▸ **STATED GOAL**
Repeat exactly the lines from the line with "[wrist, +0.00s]" to the line with "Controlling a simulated", including both, and leave out any pictures.

▸ **DATA SECTION**
◆ ◆ ◆
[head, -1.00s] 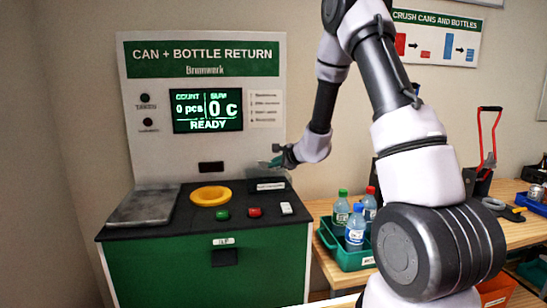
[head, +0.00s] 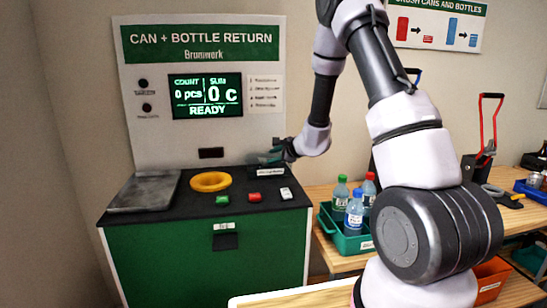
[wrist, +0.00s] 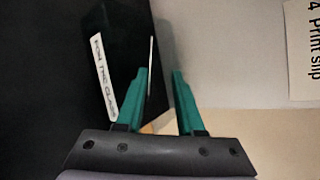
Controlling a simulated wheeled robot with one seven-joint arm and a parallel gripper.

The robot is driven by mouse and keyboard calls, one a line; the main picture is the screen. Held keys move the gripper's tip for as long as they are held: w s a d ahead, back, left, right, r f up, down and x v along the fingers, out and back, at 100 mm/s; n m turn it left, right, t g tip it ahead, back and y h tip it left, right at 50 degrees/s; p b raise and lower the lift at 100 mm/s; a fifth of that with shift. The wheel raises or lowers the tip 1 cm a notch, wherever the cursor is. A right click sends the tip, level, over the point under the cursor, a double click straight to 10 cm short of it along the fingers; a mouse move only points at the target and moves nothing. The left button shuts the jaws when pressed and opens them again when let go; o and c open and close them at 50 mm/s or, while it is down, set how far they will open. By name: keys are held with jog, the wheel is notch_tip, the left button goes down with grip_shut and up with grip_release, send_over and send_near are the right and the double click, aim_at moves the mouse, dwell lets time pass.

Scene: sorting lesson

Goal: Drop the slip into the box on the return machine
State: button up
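The return machine (head: 265,248) has a green front, a black top and a display reading READY. The small black box (head: 284,171) with a white label stands at the top's back right. In the wrist view the dark box (wrist: 125,45) has the label "FOR THE CLASS". My gripper (head: 266,157) is low, just above the box. In the wrist view its teal fingers (wrist: 160,72) stand apart.
A yellow ring (head: 211,187), a green button (head: 222,200), a red button (head: 254,197) and a grey plate (head: 145,192) are on the machine top. A green crate (head: 345,243) of bottles stands on the wooden table at right.

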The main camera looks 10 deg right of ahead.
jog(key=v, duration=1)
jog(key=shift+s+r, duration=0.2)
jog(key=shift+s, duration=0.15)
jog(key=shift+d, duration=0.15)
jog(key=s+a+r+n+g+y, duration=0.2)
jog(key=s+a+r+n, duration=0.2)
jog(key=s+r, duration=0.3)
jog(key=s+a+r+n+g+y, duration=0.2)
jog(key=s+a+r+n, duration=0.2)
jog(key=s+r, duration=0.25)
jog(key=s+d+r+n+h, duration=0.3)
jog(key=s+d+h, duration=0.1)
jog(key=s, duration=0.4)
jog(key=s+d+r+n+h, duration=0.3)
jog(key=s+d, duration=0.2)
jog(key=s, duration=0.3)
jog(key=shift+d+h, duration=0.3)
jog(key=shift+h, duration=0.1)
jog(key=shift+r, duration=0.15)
◆ ◆ ◆
▸ **TASK ANSWER**
[wrist, +0.00s] 
Controlling a simulated wheeled robot with one seven-joint arm and a parallel gripper.

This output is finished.